Against this backdrop of continuous decline, small enterprises still keep appearing. Textiles is in the blood, it is almost a drug and this coupled with the fact that the majority of textile people know no other trade, ensures a never ending stream of mini ventures that cannot ever make up for the mill closures but do keep some spark of the industry alive and a degree of the knowledge passed along.
Magical Processes
To produce an ordinary piece of wool or poly-wool cloth for the majority of the marketplace these days requires little in the way of magic, just a weaving machine and a finishing tub. The yarns are skinny, spun out to the fibers’ limit, no body or roundness to give the cloth loft.
But to produce some of the beautifully constructed works of art that we have been rightly famous for needs something akin to alchemy. We have been blessed with years of accumulated experience in the reactions of water and wool, the introduction of color into that process, the handling and timing of all the complex routines involved in the correct finishing of the cloth.
With all man’s ingenuity in the engineering of metal, we have been unable find a substitute for the simple teasel to complete the raising of a fine cashmere velour.

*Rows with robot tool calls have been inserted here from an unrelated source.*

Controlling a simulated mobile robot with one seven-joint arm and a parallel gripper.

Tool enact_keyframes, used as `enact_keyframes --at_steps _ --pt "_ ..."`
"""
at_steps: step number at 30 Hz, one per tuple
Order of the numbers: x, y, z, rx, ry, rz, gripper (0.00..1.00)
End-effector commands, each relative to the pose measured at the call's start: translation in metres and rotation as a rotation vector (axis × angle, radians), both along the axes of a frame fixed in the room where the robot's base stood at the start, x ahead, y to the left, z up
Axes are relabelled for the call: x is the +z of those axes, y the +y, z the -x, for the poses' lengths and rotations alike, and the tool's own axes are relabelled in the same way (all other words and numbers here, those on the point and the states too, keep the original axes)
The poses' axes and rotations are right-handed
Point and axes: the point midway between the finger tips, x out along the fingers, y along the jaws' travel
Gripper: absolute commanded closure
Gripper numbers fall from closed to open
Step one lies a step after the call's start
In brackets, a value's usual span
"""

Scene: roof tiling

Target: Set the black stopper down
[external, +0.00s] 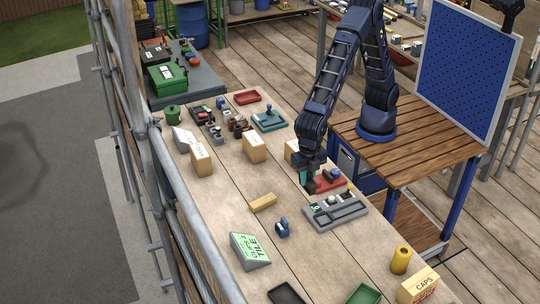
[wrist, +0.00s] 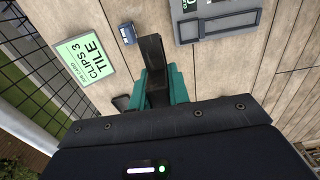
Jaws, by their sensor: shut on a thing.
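My gripper (external: 309,184) is low over the right side of the long bench, beside the red tray (external: 328,180). In the wrist view its teal fingers (wrist: 161,88) are closed around a dark, upright block, which I take as the black stopper (wrist: 152,52). In the external view the held stopper shows only as a small dark shape between the fingers. I cannot tell whether its lower end touches the bench.
A grey compartment tray (external: 337,212) is just in front of the gripper. Bare planks lie between.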

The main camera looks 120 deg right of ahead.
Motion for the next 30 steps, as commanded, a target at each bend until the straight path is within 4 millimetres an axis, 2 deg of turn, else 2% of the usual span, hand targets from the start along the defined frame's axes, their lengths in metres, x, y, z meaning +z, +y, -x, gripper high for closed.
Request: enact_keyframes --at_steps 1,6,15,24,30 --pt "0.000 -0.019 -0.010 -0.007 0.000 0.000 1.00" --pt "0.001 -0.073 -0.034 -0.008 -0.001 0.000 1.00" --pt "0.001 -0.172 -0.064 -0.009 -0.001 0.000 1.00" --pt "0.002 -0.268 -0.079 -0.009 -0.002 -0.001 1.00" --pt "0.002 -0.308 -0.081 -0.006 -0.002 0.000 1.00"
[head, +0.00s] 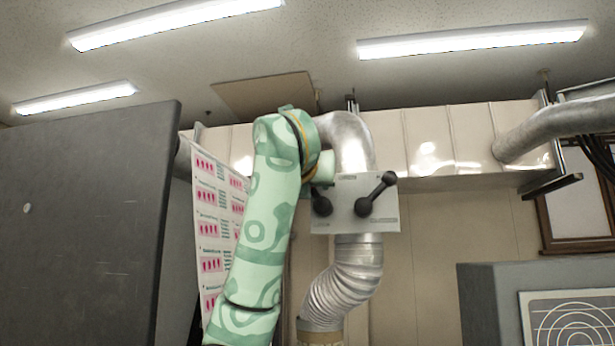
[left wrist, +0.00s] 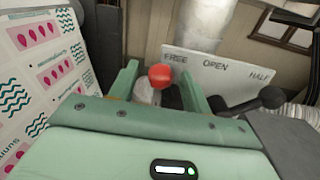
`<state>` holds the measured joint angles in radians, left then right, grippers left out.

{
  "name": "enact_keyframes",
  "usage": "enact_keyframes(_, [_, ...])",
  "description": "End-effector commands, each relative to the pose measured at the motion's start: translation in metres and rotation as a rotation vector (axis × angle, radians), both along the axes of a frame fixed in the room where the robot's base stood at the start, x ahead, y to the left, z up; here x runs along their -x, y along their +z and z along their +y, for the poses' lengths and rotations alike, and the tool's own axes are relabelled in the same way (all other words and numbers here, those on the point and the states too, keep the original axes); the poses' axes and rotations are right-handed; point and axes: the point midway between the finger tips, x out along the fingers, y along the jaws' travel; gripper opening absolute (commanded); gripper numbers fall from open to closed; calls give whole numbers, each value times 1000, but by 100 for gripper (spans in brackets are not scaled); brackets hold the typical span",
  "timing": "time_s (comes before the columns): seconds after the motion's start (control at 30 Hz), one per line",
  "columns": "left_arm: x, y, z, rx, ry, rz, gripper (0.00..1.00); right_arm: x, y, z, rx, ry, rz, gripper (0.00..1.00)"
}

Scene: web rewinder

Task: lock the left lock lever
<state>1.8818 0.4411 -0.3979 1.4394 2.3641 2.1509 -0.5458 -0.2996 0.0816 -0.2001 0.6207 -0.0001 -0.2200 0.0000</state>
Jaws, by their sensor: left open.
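A grey plate (head: 347,222) with two dark levers faces me in the head view. The left lever (head: 321,205) is partly hidden by my left arm. The right lever (head: 375,195) slants up to the right to a round black knob. In the left wrist view the plate (left wrist: 208,72) reads FREE, OPEN, HALF, and a black lever (left wrist: 262,101) shows at right. My left gripper (left wrist: 160,82) is open, with a red ball knob (left wrist: 161,76) seen between its fingers. Contact and the knob's attachment cannot be told. My right gripper is out of view.
A corrugated metal duct (head: 340,290) runs below the plate, and a smooth pipe (head: 350,140) is above it. A printed sheet (head: 212,215) hangs left of my arm. A dark panel (head: 80,220) stands farther left. A grey cabinet (head: 490,300) is at lower right.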

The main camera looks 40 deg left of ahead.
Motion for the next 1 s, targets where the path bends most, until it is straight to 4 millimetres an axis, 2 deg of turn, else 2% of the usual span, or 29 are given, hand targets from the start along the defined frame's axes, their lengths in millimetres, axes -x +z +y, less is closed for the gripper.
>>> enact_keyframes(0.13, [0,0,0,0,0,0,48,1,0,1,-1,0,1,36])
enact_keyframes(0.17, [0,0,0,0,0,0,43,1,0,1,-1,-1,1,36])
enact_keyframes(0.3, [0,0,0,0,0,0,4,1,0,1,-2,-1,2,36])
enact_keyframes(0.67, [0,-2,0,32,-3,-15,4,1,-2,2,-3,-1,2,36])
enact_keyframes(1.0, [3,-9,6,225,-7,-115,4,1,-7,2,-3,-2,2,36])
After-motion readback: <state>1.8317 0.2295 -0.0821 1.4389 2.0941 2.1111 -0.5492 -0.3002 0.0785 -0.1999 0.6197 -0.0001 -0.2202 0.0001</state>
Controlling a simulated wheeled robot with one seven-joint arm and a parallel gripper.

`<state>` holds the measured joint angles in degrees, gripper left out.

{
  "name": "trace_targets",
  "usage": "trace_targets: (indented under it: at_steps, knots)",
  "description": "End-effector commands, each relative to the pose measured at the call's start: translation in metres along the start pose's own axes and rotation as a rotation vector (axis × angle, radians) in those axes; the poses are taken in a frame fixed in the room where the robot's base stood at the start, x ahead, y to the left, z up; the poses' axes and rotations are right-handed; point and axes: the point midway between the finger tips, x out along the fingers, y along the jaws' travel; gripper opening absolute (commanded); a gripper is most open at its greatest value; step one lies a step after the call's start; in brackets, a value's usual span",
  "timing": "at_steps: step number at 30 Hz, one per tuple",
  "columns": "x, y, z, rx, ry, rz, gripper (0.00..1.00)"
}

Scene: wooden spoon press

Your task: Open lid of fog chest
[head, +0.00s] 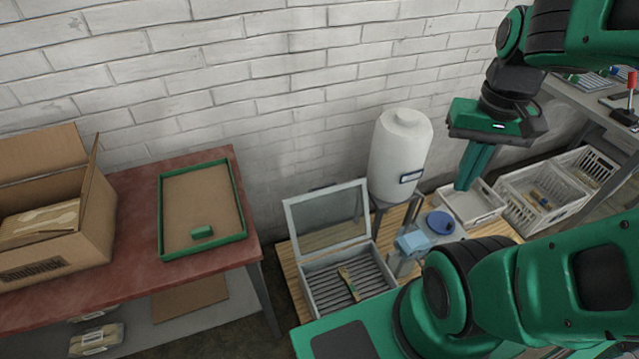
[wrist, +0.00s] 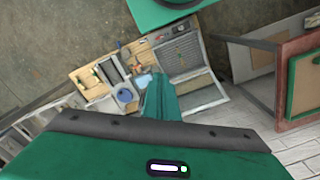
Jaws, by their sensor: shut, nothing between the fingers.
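The fog chest is a grey box (head: 318,291) on the wooden bench. Its slatted floor shows, with a small wooden piece (head: 349,283) on it. Its clear-paned, grey-framed lid (head: 361,211) stands raised and open at the back, near the wall. The wrist view shows the chest (wrist: 197,47) and its lid (wrist: 207,104) too. My gripper (head: 464,188) is shut and empty, pointing down, up and to the right of the chest and apart from the lid. It also shows in the wrist view (wrist: 160,77), covering part of the lid.
A white tank (head: 400,155) stands behind the chest, with a blue round lid (head: 440,222) nearby. White crates (head: 540,190) lie at the right. A red table (head: 130,270) at the left holds a cardboard box (head: 95,220) and a green-rimmed tray (head: 163,215).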

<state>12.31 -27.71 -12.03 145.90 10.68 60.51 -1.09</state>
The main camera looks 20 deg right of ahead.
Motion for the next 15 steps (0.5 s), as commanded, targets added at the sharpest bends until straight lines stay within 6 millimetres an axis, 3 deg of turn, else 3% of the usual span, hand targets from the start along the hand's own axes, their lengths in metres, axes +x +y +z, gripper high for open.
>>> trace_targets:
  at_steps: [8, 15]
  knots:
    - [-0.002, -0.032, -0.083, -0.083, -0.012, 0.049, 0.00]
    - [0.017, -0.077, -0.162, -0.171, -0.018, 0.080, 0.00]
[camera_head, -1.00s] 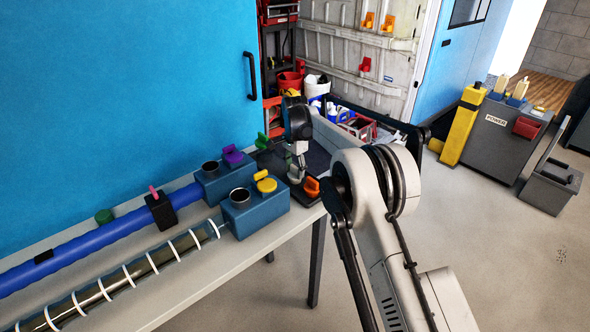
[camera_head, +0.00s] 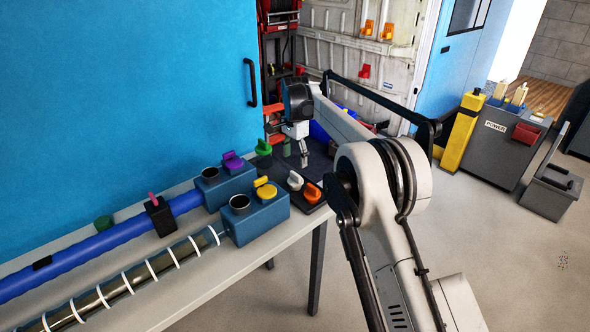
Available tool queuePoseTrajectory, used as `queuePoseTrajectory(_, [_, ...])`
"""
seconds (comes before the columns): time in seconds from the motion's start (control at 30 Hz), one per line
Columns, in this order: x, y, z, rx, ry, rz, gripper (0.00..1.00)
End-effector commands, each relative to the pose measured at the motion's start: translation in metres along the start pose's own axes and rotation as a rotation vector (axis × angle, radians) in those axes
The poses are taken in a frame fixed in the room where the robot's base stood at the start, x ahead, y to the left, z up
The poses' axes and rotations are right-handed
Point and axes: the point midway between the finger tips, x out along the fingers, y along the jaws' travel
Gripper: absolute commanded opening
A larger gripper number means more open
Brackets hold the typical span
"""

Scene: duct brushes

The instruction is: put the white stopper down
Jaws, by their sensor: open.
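The white stopper (camera_head: 295,181) stands on the dark tray (camera_head: 318,158) at the end of the table, between the orange stopper (camera_head: 312,193) and the green stopper (camera_head: 264,148). My gripper (camera_head: 304,161) is open and empty. It hangs fingers down above the tray, behind the white stopper in the picture and apart from it.
A yellow stopper (camera_head: 266,189) and a purple stopper (camera_head: 233,161) sit on blue boxes with open dark ports. A blue duct (camera_head: 110,237) and a clear ringed duct (camera_head: 130,277) run along the table (camera_head: 245,262). A blue wall stands behind.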

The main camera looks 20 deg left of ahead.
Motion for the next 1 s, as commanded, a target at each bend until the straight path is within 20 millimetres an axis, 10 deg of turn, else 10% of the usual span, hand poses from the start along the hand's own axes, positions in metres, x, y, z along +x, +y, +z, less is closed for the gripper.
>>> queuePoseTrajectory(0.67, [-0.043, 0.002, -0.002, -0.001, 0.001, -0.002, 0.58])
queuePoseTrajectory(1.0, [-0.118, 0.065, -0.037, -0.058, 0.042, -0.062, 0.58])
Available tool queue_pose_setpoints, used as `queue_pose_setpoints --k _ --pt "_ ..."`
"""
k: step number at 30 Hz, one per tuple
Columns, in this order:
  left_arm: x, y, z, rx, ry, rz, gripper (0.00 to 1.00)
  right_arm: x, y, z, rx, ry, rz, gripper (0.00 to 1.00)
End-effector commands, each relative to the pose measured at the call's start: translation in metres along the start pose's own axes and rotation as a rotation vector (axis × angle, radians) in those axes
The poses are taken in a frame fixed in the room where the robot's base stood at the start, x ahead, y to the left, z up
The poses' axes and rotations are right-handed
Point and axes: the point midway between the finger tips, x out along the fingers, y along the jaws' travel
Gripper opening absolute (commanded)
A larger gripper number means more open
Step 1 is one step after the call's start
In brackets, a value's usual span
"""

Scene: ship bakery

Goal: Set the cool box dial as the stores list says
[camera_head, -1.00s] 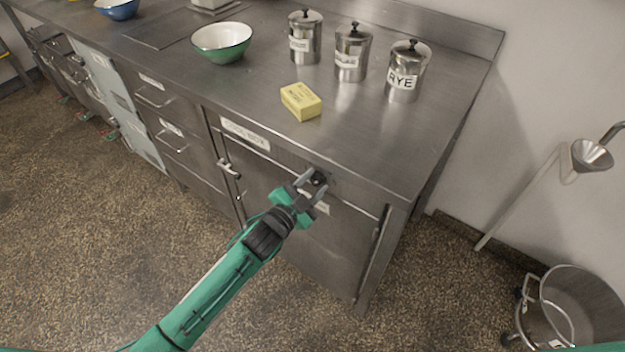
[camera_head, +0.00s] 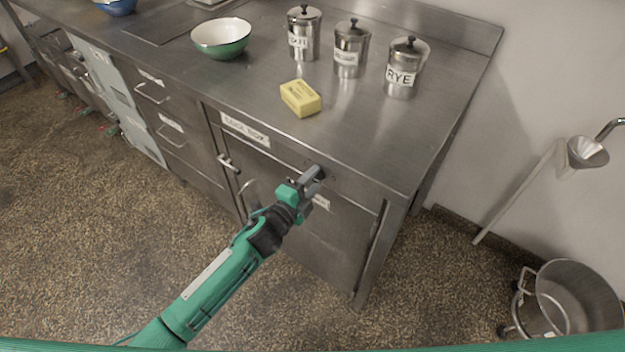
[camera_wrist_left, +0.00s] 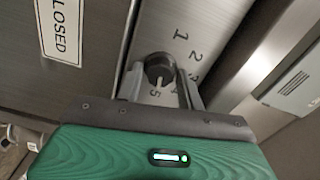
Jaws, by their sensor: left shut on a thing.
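The cool box (camera_head: 325,245) is a steel door under the counter, with a label reading COOL BOX (camera_head: 245,130) above it. Its black dial (camera_head: 320,172) sits on the panel above the door, mostly covered by my fingers in the head view. My left gripper (camera_head: 312,176) is shut on the dial. In the left wrist view the dial (camera_wrist_left: 158,68) is between the two fingers. Printed numbers (camera_wrist_left: 190,50) run around it; 1, 2, 3 and 5 read clearly. A pale mark on the dial points down toward the 5. My right gripper and the stores list are not in view.
A yellow packet (camera_head: 300,98), a green bowl (camera_head: 221,38) and several steel canisters, one labelled RYE (camera_head: 404,72), stand on the counter above. A door latch (camera_head: 228,163) is left of my arm. A steel bin (camera_head: 565,300) stands at right.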

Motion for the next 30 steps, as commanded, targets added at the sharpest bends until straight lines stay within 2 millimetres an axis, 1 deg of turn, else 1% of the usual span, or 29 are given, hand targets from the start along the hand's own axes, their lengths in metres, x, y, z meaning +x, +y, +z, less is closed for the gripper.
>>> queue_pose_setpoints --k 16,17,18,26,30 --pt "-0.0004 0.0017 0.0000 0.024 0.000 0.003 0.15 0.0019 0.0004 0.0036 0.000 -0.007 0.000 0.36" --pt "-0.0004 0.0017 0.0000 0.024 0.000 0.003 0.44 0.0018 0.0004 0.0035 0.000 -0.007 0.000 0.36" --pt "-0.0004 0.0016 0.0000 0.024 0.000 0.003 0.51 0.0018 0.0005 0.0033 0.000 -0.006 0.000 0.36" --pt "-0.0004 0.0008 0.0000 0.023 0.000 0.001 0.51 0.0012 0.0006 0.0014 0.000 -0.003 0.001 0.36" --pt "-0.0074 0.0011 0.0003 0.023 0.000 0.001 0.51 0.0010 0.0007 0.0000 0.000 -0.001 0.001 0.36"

The penny-chasing, bottom line-conscious buyers in the U.S. clothing industry were, to my mind, responsible for a great change in the quality of menswear. We had always been taught and always adhered to the fact that a properly constructed cloth had to be square and balanced i.e. a similar number of the same threads in each inch in warp and weft . This held fast until sometime in the 1980s when, through advances in spinning technology, it was possible to produce weaving quality yarns on the worsted system in single form rather than the conventional two-folded.
To us in U.K. and to purists generally, this weaving with a two-fold warp crossed with a single ply weft took the body out of the cloth, but it was cheaper. It did however become the norm with our Italian competitors who were the largest suppliers to the U.S. and has since become accepted through out the world.
I remember being told by a buyer in NYC, “Your cloths are too honest.” Perhaps they still are and we have paid the price.